WHAT IS REQUIRED
Starting with the line that contains "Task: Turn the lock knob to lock", copy every line through the end of the data below, exactly and with nothing added.

>> begin

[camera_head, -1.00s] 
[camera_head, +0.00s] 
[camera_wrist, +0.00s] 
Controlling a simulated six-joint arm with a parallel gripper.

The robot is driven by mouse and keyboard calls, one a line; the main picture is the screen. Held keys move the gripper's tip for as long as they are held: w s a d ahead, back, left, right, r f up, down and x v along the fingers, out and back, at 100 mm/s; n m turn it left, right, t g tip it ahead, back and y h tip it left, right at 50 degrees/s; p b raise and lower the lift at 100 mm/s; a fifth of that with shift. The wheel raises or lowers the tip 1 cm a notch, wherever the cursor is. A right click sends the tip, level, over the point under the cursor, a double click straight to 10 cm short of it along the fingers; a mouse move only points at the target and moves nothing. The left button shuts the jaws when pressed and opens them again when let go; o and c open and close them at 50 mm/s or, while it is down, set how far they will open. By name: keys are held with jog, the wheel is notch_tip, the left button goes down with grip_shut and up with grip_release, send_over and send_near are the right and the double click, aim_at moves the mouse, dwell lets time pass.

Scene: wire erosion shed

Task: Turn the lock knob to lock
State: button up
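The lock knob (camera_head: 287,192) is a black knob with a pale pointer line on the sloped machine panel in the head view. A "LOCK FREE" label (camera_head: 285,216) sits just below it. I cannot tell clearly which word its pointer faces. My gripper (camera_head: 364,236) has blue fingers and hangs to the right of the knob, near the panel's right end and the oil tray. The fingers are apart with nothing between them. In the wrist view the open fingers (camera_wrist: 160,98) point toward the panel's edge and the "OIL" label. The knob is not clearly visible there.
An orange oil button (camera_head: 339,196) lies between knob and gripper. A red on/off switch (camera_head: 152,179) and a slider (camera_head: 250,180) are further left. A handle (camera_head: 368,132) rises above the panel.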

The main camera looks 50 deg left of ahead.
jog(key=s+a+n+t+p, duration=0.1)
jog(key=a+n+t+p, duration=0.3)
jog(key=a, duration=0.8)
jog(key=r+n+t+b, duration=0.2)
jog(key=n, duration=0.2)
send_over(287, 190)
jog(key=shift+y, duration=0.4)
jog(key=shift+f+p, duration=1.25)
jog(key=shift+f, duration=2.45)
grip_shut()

>> end

THE OUTPUT
Task: Turn the lock knob to lock
State: button up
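The lock knob (camera_head: 287,192) is a black knob with a pale pointer line on the sloped machine panel in the head view. A "LOCK FREE" label (camera_head: 285,216) sits just below it. I cannot tell clearly which word its pointer faces. My gripper (camera_head: 364,236) has blue fingers and hangs to the right of the knob, near the panel's right end and the oil tray. The fingers are apart with nothing between them. In the wrist view the open fingers (camera_wrist: 160,98) point toward the panel's edge and the "OIL" label. The knob is not clearly visible there.
An orange oil button (camera_head: 339,196) lies between knob and gripper. A red on/off switch (camera_head: 152,179) and a slider (camera_head: 250,180) are further left. A handle (camera_head: 368,132) rises above the panel.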

The main camera looks 50 deg left of ahead.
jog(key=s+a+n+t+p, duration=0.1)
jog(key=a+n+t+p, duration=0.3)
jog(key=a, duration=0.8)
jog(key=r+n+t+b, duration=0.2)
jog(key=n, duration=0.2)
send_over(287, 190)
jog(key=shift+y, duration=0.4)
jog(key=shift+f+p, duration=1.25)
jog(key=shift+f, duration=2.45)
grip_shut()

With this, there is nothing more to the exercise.